Certainement le violoncelle. Ou le cor d’harmonie. Parce que ce sont les instruments les plus proches de la voix de ténor. Ils ont comme elle la chaleur, la richesse, la douceur.

Un opéra dans lequel j’aurais aimé être le créateur du rôle-titre ?

Pagliacci. J’aime les rôles qui ont beaucoup de complexité. Sur le plan psychologique, mental, vocal, émotionnel et physique. Ce n’est pas un rôle long mais on y trouve tout ce que l’on attend dans un opéra.

Quel est le chanteur du passé dont j’ai le plus appris en écoutant son travail ?

Nicolai Gedda. Je l’écoute chaque fois que j’apprends un nouveau rôle. Non seulement il a une belle voix avec toutes ses capacités chromatiques, mais c’est aussi un très bon chanteur. La prononciation est sans défaut, les rythmes sont justes, l’interprétation est parfaite. Mieux vaut avoir un bon modèle pour commencer correctement. Ce n’est qu’ensuite que l’on peut écouter d’autres interprétations.

Le chanteur actuel que je trouve d’une rare générosité ?

Asmik Gregorian. Quelqu’un qui est capable de se donner pleinement à son art est quelqu’un qui mérite d’être écouté. Elle s’engage totalement sur scène, et n’est pas seulement une bonne chanteuse, mais une très bonne interprète. Les chanteurs – c’est malheureusement compréhensible – mettent toujours la voix en premier lorsqu’il s’agit d’interprétation. Soit. Mais lorsque vous rencontrez un chanteur qui n’a pas peur de pleurer pour exprimer la vulnérabilité, de crier dans l’angoisse de la douleur, de chanter piano dans la fragilité de la mort, cela devient quelque chose qui transcende vraiment l’opéra. Cela devient de l’art. Sa Jenufa est une véritable merveille.
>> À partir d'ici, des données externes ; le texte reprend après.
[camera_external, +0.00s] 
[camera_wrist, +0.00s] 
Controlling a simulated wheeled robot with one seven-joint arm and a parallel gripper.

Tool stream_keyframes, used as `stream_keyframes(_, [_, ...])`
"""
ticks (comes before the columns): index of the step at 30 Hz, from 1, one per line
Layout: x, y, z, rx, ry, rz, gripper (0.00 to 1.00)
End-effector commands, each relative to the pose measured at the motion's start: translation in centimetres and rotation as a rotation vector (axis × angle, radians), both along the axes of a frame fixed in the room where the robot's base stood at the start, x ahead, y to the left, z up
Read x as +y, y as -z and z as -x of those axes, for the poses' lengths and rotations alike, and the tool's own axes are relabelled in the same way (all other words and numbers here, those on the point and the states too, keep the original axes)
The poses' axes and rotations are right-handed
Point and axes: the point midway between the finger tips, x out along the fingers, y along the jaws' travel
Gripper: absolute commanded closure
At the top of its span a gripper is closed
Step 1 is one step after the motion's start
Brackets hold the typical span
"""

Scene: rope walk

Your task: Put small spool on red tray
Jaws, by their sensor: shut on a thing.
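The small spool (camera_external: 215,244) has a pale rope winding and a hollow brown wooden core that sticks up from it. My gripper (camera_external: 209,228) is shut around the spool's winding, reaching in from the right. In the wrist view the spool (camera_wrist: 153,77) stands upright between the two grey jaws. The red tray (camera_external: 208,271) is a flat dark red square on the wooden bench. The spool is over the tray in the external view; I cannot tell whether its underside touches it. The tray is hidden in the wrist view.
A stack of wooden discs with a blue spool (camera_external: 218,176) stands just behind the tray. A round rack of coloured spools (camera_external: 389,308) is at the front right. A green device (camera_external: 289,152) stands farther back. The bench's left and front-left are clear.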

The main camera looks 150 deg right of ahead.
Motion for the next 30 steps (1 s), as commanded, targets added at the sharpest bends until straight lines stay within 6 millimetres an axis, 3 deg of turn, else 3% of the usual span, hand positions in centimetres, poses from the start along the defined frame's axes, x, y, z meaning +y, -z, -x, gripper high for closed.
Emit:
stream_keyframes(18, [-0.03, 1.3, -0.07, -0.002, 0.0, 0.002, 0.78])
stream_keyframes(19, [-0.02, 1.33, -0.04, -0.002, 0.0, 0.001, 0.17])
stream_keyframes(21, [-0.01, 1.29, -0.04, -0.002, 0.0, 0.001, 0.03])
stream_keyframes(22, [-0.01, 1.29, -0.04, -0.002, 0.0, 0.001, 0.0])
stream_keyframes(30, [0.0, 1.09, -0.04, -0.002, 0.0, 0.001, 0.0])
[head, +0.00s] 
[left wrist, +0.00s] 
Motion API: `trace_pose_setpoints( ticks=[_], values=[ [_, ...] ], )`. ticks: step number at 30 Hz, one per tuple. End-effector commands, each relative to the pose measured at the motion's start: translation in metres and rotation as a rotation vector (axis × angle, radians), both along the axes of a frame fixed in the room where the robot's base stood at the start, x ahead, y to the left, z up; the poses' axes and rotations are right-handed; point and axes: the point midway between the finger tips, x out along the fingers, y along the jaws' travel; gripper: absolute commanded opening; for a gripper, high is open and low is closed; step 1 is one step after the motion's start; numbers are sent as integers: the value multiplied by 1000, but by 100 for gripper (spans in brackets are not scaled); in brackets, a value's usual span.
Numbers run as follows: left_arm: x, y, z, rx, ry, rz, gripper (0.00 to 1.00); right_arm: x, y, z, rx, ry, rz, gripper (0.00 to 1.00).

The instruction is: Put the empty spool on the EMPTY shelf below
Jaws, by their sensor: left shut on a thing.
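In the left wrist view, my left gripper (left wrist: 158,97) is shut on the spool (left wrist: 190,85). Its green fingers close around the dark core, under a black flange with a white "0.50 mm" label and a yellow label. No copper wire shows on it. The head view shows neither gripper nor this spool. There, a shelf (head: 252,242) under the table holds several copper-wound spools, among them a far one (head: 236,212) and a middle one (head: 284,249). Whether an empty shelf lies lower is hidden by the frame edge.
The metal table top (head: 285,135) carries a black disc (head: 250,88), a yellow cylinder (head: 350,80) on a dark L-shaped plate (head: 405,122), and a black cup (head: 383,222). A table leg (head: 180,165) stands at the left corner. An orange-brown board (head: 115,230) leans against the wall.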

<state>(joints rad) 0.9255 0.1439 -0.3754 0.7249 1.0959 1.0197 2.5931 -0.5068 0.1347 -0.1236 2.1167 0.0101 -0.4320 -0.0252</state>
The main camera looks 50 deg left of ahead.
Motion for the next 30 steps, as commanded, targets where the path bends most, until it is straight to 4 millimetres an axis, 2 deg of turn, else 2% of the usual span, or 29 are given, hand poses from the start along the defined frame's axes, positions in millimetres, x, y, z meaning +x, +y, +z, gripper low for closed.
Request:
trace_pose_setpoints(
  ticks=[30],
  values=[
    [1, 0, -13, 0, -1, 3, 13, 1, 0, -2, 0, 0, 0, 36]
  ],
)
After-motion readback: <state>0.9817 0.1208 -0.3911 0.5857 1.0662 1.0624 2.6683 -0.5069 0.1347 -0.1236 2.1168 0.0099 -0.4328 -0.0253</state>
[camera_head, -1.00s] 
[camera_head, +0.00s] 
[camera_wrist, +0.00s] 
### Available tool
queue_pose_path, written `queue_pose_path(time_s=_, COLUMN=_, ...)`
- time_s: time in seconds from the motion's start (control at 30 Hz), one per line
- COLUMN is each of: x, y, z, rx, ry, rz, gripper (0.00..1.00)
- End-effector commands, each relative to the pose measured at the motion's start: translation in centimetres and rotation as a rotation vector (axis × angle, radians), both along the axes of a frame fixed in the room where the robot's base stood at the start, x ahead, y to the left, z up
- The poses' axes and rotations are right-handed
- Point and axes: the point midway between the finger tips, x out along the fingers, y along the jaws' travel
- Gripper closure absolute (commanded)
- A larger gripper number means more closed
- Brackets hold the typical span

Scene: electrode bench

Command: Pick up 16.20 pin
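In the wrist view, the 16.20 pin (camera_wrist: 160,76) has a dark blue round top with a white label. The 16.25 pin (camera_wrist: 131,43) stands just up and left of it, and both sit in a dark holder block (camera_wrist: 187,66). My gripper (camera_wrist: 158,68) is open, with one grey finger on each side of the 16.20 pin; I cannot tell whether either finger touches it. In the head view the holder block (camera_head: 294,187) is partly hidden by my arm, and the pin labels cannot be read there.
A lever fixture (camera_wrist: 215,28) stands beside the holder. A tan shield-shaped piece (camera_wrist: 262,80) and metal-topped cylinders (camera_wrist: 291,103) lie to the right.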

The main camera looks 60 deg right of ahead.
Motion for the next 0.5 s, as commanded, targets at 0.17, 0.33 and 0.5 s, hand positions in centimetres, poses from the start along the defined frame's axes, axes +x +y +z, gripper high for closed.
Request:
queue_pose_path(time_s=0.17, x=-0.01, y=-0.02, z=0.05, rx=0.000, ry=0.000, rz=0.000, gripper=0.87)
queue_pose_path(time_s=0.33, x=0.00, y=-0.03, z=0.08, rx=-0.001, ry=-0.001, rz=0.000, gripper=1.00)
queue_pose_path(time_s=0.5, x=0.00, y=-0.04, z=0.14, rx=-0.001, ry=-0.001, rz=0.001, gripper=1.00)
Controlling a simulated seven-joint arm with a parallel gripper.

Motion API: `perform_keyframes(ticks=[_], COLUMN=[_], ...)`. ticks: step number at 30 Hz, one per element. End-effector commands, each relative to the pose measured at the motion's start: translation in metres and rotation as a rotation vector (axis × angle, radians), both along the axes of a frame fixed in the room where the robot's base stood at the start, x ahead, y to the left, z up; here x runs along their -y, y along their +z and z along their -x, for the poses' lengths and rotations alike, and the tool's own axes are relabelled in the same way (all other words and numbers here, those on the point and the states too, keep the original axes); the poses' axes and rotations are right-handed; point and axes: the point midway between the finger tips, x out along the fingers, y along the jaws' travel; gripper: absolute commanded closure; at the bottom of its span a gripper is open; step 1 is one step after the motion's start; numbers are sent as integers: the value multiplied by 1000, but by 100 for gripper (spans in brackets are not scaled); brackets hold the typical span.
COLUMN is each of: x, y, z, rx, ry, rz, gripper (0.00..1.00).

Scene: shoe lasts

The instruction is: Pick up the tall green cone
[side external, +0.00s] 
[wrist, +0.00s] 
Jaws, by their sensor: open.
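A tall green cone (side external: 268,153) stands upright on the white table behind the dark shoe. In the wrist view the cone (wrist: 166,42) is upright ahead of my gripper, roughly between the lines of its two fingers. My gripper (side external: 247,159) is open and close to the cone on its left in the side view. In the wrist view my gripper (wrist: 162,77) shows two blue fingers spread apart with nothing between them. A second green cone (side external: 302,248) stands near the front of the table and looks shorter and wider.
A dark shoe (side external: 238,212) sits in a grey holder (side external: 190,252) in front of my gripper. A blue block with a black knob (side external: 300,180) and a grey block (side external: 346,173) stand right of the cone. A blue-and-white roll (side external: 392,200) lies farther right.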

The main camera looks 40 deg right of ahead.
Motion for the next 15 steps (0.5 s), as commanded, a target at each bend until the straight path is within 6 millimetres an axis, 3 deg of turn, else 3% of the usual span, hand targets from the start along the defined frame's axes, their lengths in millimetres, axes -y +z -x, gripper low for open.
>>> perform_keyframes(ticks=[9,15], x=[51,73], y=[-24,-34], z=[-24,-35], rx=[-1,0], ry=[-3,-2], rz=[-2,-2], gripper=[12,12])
Si j’étais un personnage de Disney ?

Disons un personnage d’animation plutôt qu’un personnage de Disney, car je serais Po, du film Kung Fu Panda. Tout d’abord, nous sommes tous les deux de grandes personnes câlines. Mais l’important, c’est que Po avait un don qu’il ne savait pas comment utiliser. Et il a un grand cœur. Une fois qu’il a découvert comment utiliser ses capacités, il est devenu un maître… mais toujours à sa manière.

Mon plus grand moment d’embarras ?
Je chantais lors d’un concert en plein air devant des milliers de personnes. J’étais jeune et je ne maîtrisais pas encore vraiment ma technique. Ils ont insisté pour que je chante « Nessun dorma » avec orchestre. J’ai chanté le si final et j’ai craqué horriblement. Cela m’a marqué pendant très longtemps, à tel point que je n’ai plus chanté cet air pendant de NOMBREUSES années. Je n’ai pas pu dormir cette nuit-là tellement j’étais contrarié.

Le compositeur à qui j’ai envie de dire « mon cher, votre musique n’est pas pour moi » ?
J’aime écouter ce compositeur dans certaines de ses œuvres, mais je suis désolé – John Adams, votre musique n’est juste pas pour moi. Je ne peux tout simplement pas la chanter.

Si j’étais un lied ou une mélodie (ou une chanson).

« Heimliche Aufforderung » – Strauss. Je pense que c’est parce que c’est l’une des premières mélodies que j’ai chantées. Le texte est très juste. Le mouvement mélodique et le climax à la fin sont tout simplement magiques !

Mon pire souvenir historique des 40 dernières années.

C’est drôle, parce que je n’ai pas vraiment de pire souvenir. Tout ce qui a été mauvais, je l’ai toujours considéré comme un moyen de devenir meilleur, ou comme une opportunité de le transformer en quelque chose qui me conviendrait mieux.

Le rôle que je ne chanterai plus jamais.

J’ai honte de l’avouer, mais probablement Percy dans Anna Bolena. Ecoutez, je peux le chanter (enfin, certains passages peuvent vraiment me challenger) et je peux sauter le pas si un théâtre a vraiment besoin d’un Percy à la dernière minute. Mais est-ce un rôle vers lequel je me précipiterais ? Absolument pas. Je n’ai aucun lien avec Percy ou sa musique. J’adore l’opéra, bien sûr, mais Percy n’est tout simplement pas pour moi.

Ma devise

Chantez de manière à émouvoir. Le public sera séduit par votre sincérité. Invitez-le dans votre univers et laissez-le vivre, rire, pleurer et mourir avec vous. Ne chantez pas toujours conformément à la tradition, sinon nous ne grandirons jamais.